# [REQUIRED WORK]
Every line that includes the word "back" is to be listed.

# [MATERIAL]
□ □ □ □ □ □ □

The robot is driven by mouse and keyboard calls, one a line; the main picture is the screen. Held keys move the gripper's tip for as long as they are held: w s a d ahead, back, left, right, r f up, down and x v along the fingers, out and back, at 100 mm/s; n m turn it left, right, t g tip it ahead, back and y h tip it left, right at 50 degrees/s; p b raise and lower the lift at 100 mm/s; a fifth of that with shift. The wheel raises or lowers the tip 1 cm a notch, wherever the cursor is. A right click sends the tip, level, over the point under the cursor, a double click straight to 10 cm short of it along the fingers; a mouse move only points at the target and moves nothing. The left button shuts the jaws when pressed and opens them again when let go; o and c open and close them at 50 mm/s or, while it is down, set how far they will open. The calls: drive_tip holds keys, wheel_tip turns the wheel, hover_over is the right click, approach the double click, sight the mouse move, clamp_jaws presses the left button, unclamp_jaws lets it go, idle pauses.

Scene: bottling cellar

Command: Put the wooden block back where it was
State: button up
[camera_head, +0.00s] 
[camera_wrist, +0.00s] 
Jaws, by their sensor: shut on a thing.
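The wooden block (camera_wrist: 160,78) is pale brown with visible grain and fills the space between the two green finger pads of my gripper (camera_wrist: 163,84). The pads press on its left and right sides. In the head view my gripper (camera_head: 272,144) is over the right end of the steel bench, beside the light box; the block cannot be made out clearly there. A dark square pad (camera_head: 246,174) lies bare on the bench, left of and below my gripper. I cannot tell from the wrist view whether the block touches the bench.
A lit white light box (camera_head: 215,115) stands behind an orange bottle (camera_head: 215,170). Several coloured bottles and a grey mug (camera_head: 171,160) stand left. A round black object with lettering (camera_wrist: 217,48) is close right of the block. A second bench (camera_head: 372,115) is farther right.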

□ □ □ □ □ □ □

# [WRITTEN ANSWER]
The robot is driven by mouse and keyboard calls, one a line; the main picture is the screen. Held keys move the gripper's tip for as long as they are held: w s a d ahead, back, left, right, r f up, down and x v along the fingers, out and back, at 100 mm/s; n m turn it left, right, t g tip it ahead, back and y h tip it left, right at 50 degrees/s; p b raise and lower the lift at 100 mm/s; a fifth of that with shift. The wheel raises or lowers the tip 1 cm a notch, wherever the cursor is. A right click sends the tip, level, over the point under the cursor, a double click straight to 10 cm short of it along the fingers; a mouse move only points at the target and moves nothing. The left button shuts the jaws when pressed and opens them again when let go; o and c open and close them at 50 mm/s or, while it is down, set how far they will open. The calls: drive_tip holds keys, wheel_tip turns the wheel, hover_over is the right click, approach the double click, sight the mouse move, clamp_jaws presses the left button, unclamp_jaws lets it go, idle pauses.
Command: Put the wooden block back where it was

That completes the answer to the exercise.